**Work to complete**
Below are records; transcribe only the line with "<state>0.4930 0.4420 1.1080" and those after it, through the last line, without any change.

──────────

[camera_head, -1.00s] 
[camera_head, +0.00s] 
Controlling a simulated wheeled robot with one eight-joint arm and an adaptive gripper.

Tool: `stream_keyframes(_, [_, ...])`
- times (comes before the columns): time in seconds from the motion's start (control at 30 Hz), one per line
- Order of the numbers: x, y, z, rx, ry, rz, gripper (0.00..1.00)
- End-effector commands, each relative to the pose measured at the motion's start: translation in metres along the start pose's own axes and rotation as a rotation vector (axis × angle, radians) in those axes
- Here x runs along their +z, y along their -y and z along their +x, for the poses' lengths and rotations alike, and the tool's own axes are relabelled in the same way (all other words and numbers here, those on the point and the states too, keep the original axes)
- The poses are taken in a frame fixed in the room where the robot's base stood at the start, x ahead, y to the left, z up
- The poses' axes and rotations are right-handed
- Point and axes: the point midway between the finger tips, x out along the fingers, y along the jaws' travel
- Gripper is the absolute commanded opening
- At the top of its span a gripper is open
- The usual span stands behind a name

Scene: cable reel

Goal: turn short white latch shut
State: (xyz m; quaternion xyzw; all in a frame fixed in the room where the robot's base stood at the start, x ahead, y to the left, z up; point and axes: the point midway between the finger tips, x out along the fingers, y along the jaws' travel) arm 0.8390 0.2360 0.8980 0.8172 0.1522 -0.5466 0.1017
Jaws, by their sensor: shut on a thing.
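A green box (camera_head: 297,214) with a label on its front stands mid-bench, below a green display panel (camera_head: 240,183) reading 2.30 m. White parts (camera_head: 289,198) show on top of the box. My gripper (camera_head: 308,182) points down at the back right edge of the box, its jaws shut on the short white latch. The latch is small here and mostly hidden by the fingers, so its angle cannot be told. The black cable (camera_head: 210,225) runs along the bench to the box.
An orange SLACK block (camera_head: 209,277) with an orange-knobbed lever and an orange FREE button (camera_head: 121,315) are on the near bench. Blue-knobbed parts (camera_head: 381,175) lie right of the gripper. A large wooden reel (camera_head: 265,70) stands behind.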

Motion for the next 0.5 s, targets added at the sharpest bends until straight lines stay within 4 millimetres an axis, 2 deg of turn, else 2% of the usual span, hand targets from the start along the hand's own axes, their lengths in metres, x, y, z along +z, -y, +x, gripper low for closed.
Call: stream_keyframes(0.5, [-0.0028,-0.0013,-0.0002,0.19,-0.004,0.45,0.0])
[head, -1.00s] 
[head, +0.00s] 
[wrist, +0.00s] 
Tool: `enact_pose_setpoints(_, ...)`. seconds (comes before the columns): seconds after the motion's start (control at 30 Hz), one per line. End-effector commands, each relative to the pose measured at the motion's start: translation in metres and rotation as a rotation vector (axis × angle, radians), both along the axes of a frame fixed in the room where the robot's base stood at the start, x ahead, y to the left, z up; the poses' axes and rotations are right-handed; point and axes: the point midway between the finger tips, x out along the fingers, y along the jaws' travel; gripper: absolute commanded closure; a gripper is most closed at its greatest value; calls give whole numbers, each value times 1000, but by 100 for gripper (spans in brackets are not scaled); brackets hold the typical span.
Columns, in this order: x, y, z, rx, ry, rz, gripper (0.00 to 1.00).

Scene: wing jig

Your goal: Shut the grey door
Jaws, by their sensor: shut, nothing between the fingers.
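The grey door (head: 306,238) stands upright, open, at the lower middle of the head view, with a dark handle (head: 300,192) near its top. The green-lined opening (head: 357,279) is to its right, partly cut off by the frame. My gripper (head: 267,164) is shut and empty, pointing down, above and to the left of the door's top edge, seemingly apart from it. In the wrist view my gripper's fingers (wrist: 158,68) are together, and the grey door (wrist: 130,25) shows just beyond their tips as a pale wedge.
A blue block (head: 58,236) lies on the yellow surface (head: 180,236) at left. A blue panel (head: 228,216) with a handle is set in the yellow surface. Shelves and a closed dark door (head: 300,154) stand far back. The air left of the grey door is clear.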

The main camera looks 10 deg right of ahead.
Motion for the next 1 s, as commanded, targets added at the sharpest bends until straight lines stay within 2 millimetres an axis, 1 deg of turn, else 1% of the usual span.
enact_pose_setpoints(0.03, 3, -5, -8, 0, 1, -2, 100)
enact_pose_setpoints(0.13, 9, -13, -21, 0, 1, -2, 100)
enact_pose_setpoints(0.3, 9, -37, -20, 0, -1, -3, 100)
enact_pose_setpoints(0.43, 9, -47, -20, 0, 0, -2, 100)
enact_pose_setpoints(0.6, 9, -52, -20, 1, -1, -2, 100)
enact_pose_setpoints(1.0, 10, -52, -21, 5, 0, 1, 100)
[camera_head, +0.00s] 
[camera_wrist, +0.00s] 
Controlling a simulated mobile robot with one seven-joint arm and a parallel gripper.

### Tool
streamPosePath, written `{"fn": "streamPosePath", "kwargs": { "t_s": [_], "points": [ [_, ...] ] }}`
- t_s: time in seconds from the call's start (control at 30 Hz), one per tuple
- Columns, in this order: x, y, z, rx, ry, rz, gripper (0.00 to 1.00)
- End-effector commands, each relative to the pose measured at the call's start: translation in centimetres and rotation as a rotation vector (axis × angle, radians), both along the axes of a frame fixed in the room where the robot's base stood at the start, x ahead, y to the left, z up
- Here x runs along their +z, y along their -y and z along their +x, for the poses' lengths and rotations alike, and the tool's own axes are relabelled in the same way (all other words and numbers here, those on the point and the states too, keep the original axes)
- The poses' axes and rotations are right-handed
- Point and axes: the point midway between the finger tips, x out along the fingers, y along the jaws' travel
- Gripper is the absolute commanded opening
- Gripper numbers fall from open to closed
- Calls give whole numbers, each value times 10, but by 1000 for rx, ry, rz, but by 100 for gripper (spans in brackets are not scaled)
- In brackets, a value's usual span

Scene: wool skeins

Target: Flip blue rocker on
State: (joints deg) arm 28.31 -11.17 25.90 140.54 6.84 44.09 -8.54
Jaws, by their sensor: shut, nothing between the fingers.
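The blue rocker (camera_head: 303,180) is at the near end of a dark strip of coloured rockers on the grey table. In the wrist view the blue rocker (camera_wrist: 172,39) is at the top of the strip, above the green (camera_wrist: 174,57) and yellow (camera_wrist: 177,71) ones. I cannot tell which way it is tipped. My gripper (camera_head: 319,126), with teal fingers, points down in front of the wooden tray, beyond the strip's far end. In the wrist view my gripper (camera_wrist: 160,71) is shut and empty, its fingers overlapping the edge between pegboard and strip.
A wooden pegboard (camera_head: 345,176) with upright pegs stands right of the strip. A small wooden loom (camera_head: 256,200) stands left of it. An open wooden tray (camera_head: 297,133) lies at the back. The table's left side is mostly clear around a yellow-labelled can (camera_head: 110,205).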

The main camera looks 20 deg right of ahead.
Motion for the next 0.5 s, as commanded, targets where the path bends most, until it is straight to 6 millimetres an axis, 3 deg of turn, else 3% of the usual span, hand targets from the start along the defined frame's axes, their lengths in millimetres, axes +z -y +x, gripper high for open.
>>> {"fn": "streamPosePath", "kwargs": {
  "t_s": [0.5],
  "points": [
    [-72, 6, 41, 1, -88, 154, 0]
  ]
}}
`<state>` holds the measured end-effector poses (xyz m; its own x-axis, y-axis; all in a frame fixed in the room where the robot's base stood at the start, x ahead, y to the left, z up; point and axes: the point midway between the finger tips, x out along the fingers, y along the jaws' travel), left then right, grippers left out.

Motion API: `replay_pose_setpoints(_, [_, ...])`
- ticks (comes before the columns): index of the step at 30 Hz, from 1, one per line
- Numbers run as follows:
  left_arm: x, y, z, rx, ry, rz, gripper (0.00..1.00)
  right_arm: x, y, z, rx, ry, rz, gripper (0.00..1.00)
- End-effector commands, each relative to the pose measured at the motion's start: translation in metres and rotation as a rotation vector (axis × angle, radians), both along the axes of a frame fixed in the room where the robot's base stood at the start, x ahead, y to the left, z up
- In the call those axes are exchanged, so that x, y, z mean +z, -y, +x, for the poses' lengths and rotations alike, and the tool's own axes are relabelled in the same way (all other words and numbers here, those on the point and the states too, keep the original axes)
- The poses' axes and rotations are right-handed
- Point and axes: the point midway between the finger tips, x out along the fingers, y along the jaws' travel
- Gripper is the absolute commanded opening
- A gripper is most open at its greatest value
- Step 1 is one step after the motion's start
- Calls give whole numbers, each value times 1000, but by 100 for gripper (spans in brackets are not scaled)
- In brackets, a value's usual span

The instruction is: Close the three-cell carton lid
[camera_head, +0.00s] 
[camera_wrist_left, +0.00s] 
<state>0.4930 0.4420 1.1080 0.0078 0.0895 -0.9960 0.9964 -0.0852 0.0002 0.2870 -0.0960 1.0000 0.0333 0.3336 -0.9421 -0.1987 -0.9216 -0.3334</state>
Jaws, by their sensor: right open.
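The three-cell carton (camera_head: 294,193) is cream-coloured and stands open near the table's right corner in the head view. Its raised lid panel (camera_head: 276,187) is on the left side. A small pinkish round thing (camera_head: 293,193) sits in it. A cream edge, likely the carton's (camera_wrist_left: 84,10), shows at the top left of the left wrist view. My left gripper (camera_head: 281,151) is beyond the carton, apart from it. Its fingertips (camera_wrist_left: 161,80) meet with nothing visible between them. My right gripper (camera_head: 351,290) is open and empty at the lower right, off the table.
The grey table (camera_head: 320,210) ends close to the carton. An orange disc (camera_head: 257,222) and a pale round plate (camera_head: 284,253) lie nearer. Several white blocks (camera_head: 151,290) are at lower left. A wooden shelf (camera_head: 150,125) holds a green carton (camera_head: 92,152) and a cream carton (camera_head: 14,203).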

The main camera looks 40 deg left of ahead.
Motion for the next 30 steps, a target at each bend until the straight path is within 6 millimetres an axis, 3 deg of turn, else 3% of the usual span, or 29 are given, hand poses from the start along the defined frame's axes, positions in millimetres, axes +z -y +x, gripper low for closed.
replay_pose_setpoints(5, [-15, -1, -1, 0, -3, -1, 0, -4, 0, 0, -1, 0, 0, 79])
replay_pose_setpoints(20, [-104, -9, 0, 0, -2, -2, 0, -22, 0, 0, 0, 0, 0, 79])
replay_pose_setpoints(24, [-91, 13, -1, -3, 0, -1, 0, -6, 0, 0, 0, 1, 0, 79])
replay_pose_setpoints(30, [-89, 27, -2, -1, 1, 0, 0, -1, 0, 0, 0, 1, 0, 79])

──────────

**Output of the task**
<state>0.4930 0.4420 1.1080 0.0078 0.0895 -0.9960 0.9964 -0.0852 0.0002 0.2870 -0.0960 1.0000 0.0333 0.3336 -0.9421 -0.1987 -0.9216 -0.3334</state>
Jaws, by their sensor: right open.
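The three-cell carton (camera_head: 294,193) is cream-coloured and stands open near the table's right corner in the head view. Its raised lid panel (camera_head: 276,187) is on the left side. A small pinkish round thing (camera_head: 293,193) sits in it. A cream edge, likely the carton's (camera_wrist_left: 84,10), shows at the top left of the left wrist view. My left gripper (camera_head: 281,151) is beyond the carton, apart from it. Its fingertips (camera_wrist_left: 161,80) meet with nothing visible between them. My right gripper (camera_head: 351,290) is open and empty at the lower right, off the table.
The grey table (camera_head: 320,210) ends close to the carton. An orange disc (camera_head: 257,222) and a pale round plate (camera_head: 284,253) lie nearer. Several white blocks (camera_head: 151,290) are at lower left. A wooden shelf (camera_head: 150,125) holds a green carton (camera_head: 92,152) and a cream carton (camera_head: 14,203).

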The main camera looks 40 deg left of ahead.
Motion for the next 30 steps, a target at each bend until the straight path is within 6 millimetres an axis, 3 deg of turn, else 3% of the usual span, or 29 are given, hand poses from the start along the defined frame's axes, positions in millimetres, axes +z -y +x, gripper low for closed.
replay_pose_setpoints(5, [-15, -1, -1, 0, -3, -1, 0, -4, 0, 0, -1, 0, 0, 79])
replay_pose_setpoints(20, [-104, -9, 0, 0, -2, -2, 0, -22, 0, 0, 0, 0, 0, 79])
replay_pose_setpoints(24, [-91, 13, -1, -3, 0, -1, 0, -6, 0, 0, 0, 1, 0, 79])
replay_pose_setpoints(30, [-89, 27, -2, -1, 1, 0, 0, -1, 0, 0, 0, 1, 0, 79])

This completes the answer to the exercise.